Because Washington, D.C. was written before the rise of Ragon and our modern campaigns made up of quick televised sound bites and political advertising, this part of the novel is amazingly prescient, its almost too prescient because its complaints have been subsumed by a much harsher reality.

However, if you approach Washington as another literary novel, a family chronicle, a character study, a slice of life, mad men from the forties with all the scenes having to do with Madison avenue cut down to eight seconds, then you will enjoy it. The novel deals with the upper classes, and those parts of Washington they frequent, ballrooms, garden parties and that kind of thing. These period settings are rendered vividly,  and the way the characters speak to one another and maneuver for social eminence and discuss the political figures of the day with a jaded perspective are all things in the novels favor.

While not a political novel, political events Vidal lets us glimpse briefly do move the plot forward.
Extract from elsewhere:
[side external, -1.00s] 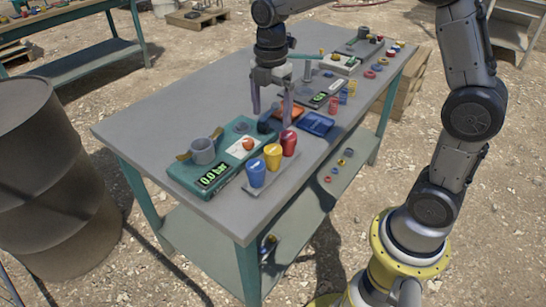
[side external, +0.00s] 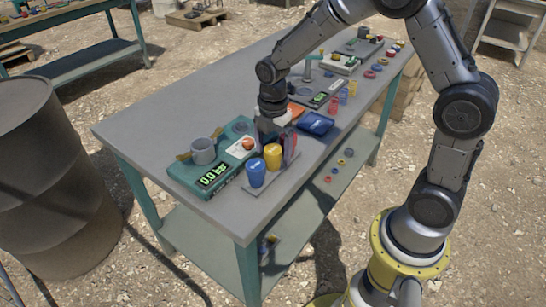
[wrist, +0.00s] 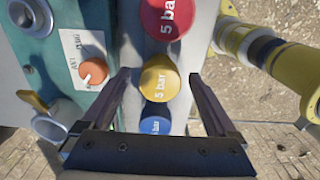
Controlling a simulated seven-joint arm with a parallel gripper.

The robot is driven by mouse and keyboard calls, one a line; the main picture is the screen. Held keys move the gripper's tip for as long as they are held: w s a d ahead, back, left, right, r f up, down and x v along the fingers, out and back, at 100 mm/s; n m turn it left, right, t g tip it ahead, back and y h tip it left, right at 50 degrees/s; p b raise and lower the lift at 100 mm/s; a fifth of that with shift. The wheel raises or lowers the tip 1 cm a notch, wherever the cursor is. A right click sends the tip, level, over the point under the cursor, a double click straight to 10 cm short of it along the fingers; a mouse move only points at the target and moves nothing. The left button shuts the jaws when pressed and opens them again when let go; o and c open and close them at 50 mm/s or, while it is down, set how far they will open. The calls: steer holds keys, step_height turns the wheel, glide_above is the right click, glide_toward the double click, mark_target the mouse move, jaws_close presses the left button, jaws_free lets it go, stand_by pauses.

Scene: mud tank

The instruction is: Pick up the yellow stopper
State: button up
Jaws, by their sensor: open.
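The yellow stopper (side external: 272,156) stands between the blue stopper (side external: 256,174) and the red stopper (side external: 289,140) on a grey strip at the table's front edge. In the wrist view the yellow stopper (wrist: 160,80), its top marked "5 bar", lies between my open fingers, with the red stopper (wrist: 167,15) above it and the blue stopper (wrist: 156,118) below. My gripper (wrist: 160,85) points down over the row, one finger on each side, with gaps to the yellow stopper. In the side view my gripper (side external: 276,140) partly hides the red stopper. I cannot tell the fingertips' exact height.
A teal pressure unit (side external: 182,178) with a "0.0 bar" display, a grey cup (side external: 203,151) and an orange knob (side external: 248,144) stands close beside the row. A blue tray (side external: 316,123) lies farther along the table. The near left tabletop is clear.

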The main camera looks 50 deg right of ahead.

That plot, while not what you were expecting is gripping because Vidal has a firm conception of his characters, an ear for dialogue, and engaging prose.

You will go into Washington DC with a certain amount of knowledge about the period 1939 to 1950, and you will finish the novel with the same amount of knowledge because it is only set in that time, not so much about the central events of that time. But once this is understood, and your expectations are altered, Washington, D.C. is the kind of literary fiction you’ve come to expect. There are affairs, witty writing, a little bit of melodrama substance abuse, and discussions of the human condition. Enjoy.